"""

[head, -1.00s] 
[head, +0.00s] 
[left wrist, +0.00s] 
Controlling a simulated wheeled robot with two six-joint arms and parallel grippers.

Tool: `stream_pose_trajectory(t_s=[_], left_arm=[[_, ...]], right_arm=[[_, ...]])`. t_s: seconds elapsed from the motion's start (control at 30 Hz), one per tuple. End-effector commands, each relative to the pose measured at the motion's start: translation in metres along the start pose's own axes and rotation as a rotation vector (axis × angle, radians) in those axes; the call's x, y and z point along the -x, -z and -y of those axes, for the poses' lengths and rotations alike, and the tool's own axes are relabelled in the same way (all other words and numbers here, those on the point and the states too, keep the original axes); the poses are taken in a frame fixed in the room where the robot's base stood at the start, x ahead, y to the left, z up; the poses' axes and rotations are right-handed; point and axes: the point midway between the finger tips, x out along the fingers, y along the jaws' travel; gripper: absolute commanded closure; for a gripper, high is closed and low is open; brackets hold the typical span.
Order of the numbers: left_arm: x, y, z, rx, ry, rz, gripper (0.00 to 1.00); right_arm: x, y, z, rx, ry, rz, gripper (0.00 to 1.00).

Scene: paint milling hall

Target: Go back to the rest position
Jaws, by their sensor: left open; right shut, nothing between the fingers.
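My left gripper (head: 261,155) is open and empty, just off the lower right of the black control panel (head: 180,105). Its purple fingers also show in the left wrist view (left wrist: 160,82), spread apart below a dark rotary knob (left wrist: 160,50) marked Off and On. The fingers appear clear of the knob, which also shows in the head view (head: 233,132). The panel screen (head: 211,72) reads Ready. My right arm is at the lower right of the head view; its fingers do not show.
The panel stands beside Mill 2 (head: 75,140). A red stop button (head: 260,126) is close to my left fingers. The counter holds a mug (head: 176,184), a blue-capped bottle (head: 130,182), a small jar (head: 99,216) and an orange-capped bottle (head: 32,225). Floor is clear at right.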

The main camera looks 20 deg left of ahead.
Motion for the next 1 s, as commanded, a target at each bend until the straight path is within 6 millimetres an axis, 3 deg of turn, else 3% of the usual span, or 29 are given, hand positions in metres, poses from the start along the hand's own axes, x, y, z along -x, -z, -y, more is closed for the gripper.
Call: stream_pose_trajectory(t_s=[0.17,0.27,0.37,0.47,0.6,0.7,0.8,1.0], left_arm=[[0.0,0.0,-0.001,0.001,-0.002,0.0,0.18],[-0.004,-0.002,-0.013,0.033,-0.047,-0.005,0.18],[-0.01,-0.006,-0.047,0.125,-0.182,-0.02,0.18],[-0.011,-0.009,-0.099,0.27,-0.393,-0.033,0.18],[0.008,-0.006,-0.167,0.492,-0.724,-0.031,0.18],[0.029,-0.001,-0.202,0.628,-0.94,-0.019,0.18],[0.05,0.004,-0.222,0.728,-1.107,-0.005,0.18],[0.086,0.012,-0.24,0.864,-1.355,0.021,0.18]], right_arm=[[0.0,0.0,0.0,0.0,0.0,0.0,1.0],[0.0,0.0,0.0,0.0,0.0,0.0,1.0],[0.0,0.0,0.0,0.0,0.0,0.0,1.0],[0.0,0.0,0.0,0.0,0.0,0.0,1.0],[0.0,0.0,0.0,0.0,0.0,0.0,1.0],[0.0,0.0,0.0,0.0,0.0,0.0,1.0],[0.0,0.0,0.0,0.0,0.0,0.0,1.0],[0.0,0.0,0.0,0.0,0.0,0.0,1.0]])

"""

▶ _SHORT EXERCISE_
Only the lines from the one holding "[head, +0.00s]" through the one holding "Controlling a simulated" are wanted; retype them exactly.

▶ _RESULT OF THIS EXERCISE_
[head, +0.00s] 
[left wrist, +0.00s] 
Controlling a simulated wheeled robot with two six-joint arms and parallel grippers.

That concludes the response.